A Comprehensive Analysis
Determining the most practical solution for a malfunctioning air conditioner can be tricky. Factoring in all the components and facts, as well as energy costs, can help you move forward with confidence and coolness.
Consideration # 1 How old is your AC unit?
When deciding whether to invest in AC repairs or start from scratch, don’t forget to factor in your unit’s age. The average lifespan of any AC unit is between ten and fifteen years. Keep in mind that the older the unit, the more frequent and various it’s breakdowns will be. There’s a big difference between spending $1000 towards a five-year-old unit versus one you purchased in 2007. Furthermore, older air conditioning units run on a refrigerant called R-22. This has since been switched to R-410a refrigerant, due to environmental efforts. While demand for R-22 is still somewhat high, it has become an uncommon refrigerant, and now costs between $700-$1000 dollars to refill. If you have an outdated unit, do not forget to factor this amount into your decision.

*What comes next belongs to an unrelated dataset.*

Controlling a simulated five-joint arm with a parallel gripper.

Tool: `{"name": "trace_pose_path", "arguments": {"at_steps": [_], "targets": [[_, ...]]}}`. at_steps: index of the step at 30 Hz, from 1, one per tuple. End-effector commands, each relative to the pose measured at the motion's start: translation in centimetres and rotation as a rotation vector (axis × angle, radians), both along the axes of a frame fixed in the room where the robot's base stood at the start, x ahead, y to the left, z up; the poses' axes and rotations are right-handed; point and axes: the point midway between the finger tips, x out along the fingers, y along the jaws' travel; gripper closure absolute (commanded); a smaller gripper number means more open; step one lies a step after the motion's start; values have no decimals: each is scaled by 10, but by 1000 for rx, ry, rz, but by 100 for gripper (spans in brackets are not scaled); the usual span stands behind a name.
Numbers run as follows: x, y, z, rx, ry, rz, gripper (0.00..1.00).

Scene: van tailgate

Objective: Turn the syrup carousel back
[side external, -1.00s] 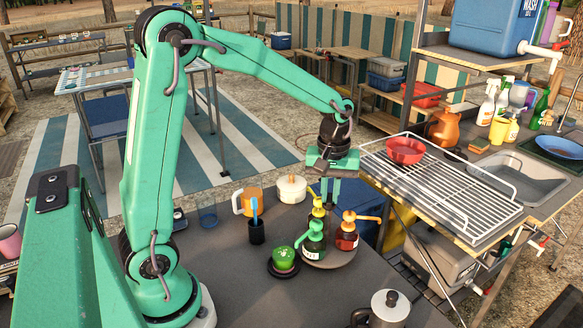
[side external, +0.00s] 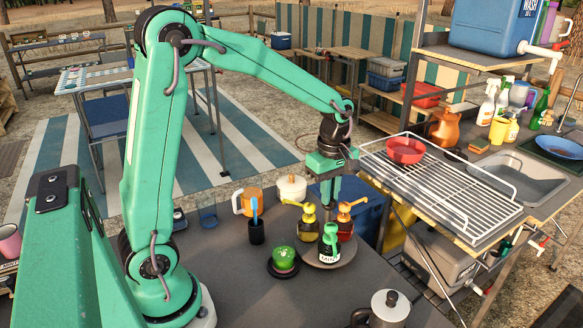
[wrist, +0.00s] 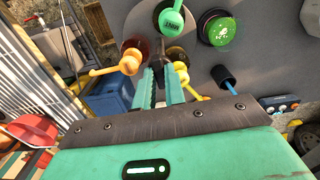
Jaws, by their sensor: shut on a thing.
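The syrup carousel (side external: 331,264) is a dark round turntable on the grey counter. It bears a yellow-pump bottle (side external: 306,231) at the left, a green mint bottle (side external: 328,253) at the front and a red-brown bottle with an orange pump (side external: 345,231) at the right. My gripper (side external: 332,203) points down among the bottles, over the carousel's middle. The fingers partly hide the yellow bottle and the grip.
A green domed item (side external: 284,258) on a dark base stands close left of the carousel. A dark cup (side external: 256,232), an orange mug (side external: 249,201) and a cream pot (side external: 291,188) stand behind. A wire rack (side external: 450,185) is at the right.

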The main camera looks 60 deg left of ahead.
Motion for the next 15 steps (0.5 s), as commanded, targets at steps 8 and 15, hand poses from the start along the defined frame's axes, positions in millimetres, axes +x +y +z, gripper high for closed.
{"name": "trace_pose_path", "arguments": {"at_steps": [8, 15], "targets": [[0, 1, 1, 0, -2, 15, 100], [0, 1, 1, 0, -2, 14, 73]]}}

Consideration # 2 How high are your monthly energy bills?
While saving on monthly energy bills is not a quick way to accrue funds, the long-term investment can make a huge impact on your bank account. If the unit you previously installed (or inherited) is not energy efficient, it will show up in your energy bill every month. Furthermore, if you have noticed an increase in your energy bills over time, it could be due to a worn-out unit. Energy efficiency has become a high priority for air conditioning manufacturers in the past decade. Investing in a newer model designed for greater efficiency could end up saving you money now, and later.
Consideration #3 What’s wrong with your AC Unit?
Often, the problem with your unit is fixable, and more cost-effective than a replacement. The professionals at Climate Control offer free in-home estimates to help you determine the best solution for your home. While repairing your unit late into its aging process often ends up costing more money than the amount saved, investing in repairs during your unit’s first several years can provide an excellent return on your spending.
Consideration #4 The cost of electricity over time
The cost of electricity has risen dramatically in the past several decades. Running an air conditioner during hours the house is vacant is no longer impractical, but expensive as well. This was not such a large concern when electricity was relatively inexpensive; however, costs have increased. Modern homes often need larger units to receive the full benefit of cooled air. It is possible your original unit was not built into your home’s design and is now unable to keep up with your needs. The extra strain will cause it to malfunction or break down more quickly. On top of this, air conditioning installation is an involved process and should be left to an experienced professional. Factors such as correct sizing, duct leaks, sealing of all windows and doors, the differences between different AC brands, and familiarity with new smart thermometer technology require skill and knowledgeability.
Consideration # 5 What is a SEER Score?
Air conditioning units now have an efficiency rating system referred to as Seasonal Energy Efficiency Ratio or “SEER scores”. This score determines how well your unit performs in different seasons regarding energy usage. A higher score means a more efficient unit. The scoring is proportional, therefore a unit with a SEER score of 14 can produce the same benefits using half the energy of a unit scoring 7. As of 2017, all units must have a score ranging from 13 to 25 (or higher). This standard has been raised over time. Prior to 1980, the average score was a 6.
Consideration #6 The list of highly expensive repairs is short
Most components within an AC unit can be easily replaced or fixed. Problems as simple as a dirty unit or a small leak may be the reason behind a malfunction. These problems can also be avoided in the future with proper maintenance. After repairs and tune-ups, many units have several more years of cooling capability. While components such as the compressor may cost between one and two thousand dollars, it is among only a small handful of breakdowns within that price range. There is a simple formula to estimate whether it is more economical to replace or repair your air conditioner. Take the age of the unit (for instance 8 years) and multiply it by the repair cost (let’s say $300). Now, compare that number ($2400) to the cost of installing a new unit. A new unit costs approximately five to seven thousand dollars. Therefore, a repair is the most cost-effective choice.